Written task » Below this line is the material. Write out only its lines from the one containing "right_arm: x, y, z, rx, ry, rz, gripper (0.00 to" through the one containing "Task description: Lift", both kept, exactly.

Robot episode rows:
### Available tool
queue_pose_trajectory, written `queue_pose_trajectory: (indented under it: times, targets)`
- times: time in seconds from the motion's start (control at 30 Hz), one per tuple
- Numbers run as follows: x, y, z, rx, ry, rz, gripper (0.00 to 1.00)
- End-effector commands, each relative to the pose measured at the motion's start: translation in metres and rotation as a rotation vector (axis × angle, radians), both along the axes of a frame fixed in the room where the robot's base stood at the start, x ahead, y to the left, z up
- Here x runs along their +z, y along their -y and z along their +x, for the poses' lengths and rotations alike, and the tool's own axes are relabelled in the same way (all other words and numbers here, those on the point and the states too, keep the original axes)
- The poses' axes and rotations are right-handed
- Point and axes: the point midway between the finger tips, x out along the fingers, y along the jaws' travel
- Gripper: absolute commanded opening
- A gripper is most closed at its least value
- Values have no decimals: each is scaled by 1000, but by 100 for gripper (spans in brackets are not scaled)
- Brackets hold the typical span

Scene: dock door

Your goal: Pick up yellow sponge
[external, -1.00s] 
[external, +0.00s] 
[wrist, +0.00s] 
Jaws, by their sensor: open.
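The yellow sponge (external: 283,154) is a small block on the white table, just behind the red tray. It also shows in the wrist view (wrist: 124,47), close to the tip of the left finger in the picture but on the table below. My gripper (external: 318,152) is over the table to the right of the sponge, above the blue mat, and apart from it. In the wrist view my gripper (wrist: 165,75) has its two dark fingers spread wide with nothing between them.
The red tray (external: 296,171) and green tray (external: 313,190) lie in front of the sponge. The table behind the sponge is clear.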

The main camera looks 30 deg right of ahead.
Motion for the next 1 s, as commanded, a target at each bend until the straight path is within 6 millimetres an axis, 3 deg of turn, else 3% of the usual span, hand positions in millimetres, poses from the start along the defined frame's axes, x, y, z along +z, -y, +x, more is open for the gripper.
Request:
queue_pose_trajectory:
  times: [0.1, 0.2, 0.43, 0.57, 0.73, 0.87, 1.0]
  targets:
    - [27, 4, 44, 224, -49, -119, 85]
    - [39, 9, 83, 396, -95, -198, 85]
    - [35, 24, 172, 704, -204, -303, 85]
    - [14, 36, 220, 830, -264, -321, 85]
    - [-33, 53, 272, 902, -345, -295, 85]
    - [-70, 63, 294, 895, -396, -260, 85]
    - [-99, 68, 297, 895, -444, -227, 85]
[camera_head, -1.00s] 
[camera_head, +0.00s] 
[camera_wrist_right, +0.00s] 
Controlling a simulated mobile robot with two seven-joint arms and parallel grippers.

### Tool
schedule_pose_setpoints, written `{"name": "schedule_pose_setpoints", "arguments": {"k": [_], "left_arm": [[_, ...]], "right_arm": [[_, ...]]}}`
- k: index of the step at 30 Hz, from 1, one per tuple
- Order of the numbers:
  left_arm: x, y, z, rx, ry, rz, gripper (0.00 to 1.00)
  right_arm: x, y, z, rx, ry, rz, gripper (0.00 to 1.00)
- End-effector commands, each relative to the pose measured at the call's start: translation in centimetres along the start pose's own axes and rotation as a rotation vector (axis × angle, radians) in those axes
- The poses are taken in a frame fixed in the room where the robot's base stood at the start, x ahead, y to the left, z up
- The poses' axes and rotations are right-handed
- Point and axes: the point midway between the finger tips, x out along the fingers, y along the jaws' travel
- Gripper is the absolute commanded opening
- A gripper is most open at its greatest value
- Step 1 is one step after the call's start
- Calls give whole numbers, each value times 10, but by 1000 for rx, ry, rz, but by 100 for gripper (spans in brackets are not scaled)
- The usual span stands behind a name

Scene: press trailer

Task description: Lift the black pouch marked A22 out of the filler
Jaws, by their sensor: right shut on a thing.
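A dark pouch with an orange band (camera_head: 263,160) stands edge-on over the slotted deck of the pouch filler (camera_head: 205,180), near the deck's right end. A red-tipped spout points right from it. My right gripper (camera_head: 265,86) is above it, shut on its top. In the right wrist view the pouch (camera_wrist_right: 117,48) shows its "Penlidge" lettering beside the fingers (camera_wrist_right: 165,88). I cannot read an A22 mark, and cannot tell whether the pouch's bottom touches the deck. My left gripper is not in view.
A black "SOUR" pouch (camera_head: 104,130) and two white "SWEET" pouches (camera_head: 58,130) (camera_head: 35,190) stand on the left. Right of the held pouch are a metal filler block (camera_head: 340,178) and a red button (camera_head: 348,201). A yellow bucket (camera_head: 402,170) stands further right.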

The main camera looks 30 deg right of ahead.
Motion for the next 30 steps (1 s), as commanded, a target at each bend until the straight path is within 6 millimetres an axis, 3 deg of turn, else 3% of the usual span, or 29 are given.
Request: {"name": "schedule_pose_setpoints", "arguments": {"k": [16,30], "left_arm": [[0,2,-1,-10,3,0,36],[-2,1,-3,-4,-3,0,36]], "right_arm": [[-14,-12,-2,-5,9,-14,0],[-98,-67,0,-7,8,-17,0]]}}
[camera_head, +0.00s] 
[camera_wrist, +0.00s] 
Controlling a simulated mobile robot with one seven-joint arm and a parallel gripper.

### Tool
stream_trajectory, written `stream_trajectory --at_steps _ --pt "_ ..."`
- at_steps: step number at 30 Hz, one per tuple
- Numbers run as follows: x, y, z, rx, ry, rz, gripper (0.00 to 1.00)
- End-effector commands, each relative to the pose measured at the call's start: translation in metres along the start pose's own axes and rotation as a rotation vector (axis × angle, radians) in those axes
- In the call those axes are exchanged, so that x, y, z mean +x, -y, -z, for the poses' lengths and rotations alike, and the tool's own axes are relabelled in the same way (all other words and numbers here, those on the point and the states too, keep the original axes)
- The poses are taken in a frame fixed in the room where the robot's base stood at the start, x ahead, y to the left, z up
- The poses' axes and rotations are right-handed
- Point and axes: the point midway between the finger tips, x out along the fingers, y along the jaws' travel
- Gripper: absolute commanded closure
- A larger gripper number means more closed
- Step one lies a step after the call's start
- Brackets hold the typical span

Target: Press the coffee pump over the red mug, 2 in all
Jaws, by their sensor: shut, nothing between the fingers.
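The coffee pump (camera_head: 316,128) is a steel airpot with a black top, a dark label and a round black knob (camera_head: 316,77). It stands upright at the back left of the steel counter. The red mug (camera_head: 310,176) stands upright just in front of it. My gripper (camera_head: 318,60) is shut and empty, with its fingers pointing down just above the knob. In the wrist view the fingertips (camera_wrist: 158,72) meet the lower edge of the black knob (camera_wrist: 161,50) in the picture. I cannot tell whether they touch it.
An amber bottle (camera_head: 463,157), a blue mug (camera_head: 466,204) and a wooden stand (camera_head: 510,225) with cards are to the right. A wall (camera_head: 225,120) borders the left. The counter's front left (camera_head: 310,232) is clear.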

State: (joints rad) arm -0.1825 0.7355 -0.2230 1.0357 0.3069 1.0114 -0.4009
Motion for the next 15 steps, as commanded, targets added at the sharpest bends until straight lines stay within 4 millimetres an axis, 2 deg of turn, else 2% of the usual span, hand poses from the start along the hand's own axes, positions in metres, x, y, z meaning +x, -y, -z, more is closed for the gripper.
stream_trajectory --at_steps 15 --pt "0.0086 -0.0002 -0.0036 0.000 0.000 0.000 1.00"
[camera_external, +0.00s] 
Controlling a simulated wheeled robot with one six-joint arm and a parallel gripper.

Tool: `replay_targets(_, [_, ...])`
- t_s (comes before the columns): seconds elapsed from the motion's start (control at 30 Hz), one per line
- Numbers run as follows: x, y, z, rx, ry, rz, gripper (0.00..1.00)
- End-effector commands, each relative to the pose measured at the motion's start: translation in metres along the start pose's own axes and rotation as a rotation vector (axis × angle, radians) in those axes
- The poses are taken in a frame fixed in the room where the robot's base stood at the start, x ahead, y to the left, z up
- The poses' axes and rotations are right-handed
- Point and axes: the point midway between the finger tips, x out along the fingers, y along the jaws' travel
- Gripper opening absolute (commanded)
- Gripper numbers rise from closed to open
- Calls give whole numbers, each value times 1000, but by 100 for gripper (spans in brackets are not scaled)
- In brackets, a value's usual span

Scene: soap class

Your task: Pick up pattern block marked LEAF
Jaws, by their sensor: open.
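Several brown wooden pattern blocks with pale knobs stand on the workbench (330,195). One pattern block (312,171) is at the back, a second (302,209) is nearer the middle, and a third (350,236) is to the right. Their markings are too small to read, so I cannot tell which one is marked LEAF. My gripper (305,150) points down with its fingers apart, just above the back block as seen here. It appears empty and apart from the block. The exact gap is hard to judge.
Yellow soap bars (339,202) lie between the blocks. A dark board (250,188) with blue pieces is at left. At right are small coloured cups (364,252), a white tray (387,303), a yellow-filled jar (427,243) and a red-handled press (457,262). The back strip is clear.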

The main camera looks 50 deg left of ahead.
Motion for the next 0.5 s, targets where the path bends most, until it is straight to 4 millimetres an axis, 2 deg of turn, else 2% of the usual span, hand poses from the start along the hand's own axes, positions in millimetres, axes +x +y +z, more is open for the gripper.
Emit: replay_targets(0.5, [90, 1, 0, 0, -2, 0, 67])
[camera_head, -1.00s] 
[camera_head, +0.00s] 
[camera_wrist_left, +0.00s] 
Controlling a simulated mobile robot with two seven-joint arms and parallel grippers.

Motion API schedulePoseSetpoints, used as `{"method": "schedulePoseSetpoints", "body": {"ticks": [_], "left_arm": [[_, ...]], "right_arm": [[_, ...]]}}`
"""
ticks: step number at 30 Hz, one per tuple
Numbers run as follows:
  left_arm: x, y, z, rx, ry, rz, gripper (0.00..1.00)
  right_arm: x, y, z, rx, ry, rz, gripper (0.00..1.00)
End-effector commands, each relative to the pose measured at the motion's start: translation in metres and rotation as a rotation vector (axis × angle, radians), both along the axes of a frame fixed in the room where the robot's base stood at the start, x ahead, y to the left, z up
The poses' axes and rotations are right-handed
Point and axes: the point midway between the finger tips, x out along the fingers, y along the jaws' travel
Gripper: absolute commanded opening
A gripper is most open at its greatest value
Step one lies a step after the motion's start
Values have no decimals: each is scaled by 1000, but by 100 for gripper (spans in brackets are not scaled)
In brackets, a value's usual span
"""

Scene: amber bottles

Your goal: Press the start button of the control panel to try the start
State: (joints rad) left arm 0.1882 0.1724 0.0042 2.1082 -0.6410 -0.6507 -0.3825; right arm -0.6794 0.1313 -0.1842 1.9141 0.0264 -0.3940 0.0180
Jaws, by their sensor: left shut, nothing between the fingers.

Exercise result »
  right_arm: x, y, z, rx, ry, rz, gripper (0.00 to 1.00)
- End-effector commands, each relative to the pose measured at the call's start: translation in centimetres along the start pose's own axes and rotation as a rotation vector (axis × angle, radians) in those axes
- The poses are taken in a frame fixed in the room where the robot's base stood at the start, x ahead, y to the left, z up
- The poses' axes and rotations are right-handed
- Point and axes: the point midway between the finger tips, x out along the fingers, y along the jaws' travel
- Gripper is the absolute commanded opening
- A gripper is most open at its greatest value
- Step 1 is one step after the call's start
- Calls give whole numbers, each value times 10, but by 1000 for rx, ry, rz, but by 100 for gripper (spans in brackets are not scaled)
- The usual span stands behind a name

Scene: press trailer

Task description: Lift the black pouch marked A22 out of the filler

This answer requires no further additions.